Task to carry out
Find every line in the records below that holds the word "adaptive", and copy it out.

○ ○ ○ ○

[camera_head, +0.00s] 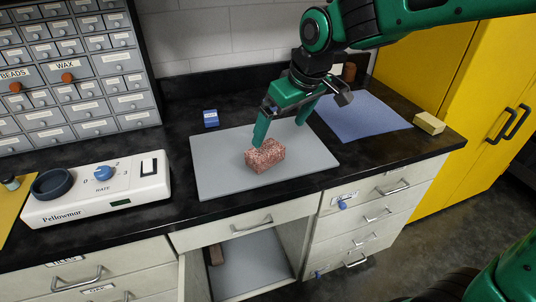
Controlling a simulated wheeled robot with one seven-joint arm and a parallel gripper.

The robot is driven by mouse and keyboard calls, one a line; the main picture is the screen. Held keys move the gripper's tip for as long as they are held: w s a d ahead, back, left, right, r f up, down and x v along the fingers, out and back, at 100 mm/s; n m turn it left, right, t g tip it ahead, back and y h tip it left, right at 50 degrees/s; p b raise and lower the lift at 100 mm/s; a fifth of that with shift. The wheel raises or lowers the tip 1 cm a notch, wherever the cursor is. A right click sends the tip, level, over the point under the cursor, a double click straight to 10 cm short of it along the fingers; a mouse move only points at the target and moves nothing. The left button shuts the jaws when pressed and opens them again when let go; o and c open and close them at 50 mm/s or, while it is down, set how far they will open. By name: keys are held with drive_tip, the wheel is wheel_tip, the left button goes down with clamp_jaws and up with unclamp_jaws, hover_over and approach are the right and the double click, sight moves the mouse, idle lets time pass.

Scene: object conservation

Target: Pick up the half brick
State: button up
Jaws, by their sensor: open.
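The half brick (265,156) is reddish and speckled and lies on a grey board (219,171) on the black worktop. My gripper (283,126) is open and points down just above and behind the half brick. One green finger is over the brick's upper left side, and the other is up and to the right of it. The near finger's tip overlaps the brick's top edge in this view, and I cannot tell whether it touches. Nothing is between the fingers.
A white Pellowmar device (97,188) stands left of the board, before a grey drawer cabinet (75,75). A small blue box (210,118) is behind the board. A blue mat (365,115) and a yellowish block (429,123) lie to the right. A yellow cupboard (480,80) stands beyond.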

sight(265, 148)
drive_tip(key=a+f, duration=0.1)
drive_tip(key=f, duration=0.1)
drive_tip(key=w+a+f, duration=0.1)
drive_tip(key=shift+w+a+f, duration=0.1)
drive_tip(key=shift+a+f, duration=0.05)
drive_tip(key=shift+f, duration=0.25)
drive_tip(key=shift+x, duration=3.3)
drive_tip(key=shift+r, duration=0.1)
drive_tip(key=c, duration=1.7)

○ ○ ○ ○

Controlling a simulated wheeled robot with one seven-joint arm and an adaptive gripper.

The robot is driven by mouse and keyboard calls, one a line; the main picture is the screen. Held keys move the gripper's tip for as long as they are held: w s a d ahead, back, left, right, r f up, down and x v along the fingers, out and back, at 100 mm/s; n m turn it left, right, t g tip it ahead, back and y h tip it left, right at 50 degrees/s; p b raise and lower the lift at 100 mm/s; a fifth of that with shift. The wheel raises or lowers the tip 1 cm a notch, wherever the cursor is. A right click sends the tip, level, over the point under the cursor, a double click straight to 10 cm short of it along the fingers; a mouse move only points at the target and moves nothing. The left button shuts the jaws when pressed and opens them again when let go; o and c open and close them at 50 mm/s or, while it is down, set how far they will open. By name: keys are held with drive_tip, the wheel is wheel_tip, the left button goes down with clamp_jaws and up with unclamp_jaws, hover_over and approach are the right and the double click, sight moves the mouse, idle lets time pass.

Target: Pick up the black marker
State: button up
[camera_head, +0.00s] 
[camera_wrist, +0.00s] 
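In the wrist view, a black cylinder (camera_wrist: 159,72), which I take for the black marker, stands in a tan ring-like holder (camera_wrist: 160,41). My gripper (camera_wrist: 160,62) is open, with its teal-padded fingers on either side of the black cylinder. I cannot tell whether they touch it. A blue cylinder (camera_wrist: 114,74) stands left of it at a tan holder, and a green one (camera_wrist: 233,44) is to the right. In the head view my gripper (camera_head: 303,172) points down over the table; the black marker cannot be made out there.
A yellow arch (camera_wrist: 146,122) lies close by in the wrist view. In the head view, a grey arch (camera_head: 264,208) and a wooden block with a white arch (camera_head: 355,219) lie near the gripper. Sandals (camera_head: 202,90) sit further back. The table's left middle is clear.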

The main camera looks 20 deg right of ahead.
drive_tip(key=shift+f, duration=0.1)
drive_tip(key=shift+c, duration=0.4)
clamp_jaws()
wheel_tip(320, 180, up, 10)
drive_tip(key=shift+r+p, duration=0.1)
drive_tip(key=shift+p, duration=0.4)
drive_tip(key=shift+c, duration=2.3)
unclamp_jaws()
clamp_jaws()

○ ○ ○ ○

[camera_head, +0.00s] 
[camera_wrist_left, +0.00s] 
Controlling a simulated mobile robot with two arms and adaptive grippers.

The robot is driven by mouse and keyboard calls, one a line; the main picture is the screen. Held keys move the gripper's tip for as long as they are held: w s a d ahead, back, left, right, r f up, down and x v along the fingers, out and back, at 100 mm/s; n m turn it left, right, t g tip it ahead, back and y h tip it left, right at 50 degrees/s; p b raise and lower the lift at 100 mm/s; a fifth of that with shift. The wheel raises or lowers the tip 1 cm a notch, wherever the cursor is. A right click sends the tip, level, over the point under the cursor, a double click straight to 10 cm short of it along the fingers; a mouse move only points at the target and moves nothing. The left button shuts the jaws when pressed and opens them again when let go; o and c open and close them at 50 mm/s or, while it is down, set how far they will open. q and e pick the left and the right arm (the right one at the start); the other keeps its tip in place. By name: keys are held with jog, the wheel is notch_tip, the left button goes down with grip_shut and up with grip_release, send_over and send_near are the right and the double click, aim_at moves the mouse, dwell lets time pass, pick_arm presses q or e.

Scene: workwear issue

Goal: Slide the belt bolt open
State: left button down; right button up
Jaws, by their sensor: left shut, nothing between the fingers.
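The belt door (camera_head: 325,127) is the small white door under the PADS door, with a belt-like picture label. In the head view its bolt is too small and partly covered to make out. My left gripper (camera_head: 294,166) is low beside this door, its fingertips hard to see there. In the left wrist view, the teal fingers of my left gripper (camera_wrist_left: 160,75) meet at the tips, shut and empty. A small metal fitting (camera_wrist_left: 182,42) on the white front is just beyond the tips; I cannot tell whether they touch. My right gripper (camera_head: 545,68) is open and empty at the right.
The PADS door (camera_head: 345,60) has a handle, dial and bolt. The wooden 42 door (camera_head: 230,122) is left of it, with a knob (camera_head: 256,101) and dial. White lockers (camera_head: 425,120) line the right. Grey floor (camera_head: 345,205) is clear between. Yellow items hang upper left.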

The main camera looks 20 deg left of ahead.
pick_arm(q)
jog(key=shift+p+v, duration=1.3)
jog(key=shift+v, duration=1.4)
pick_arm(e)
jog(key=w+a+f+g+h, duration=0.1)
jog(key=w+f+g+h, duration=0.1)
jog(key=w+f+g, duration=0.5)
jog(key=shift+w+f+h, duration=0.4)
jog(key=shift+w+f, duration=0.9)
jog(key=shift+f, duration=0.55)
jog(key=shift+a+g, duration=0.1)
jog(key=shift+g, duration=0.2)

○ ○ ○ ○

Solution for this exercise
Controlling a simulated wheeled robot with one seven-joint arm and an adaptive gripper.
Controlling a simulated mobile robot with two arms and adaptive grippers.

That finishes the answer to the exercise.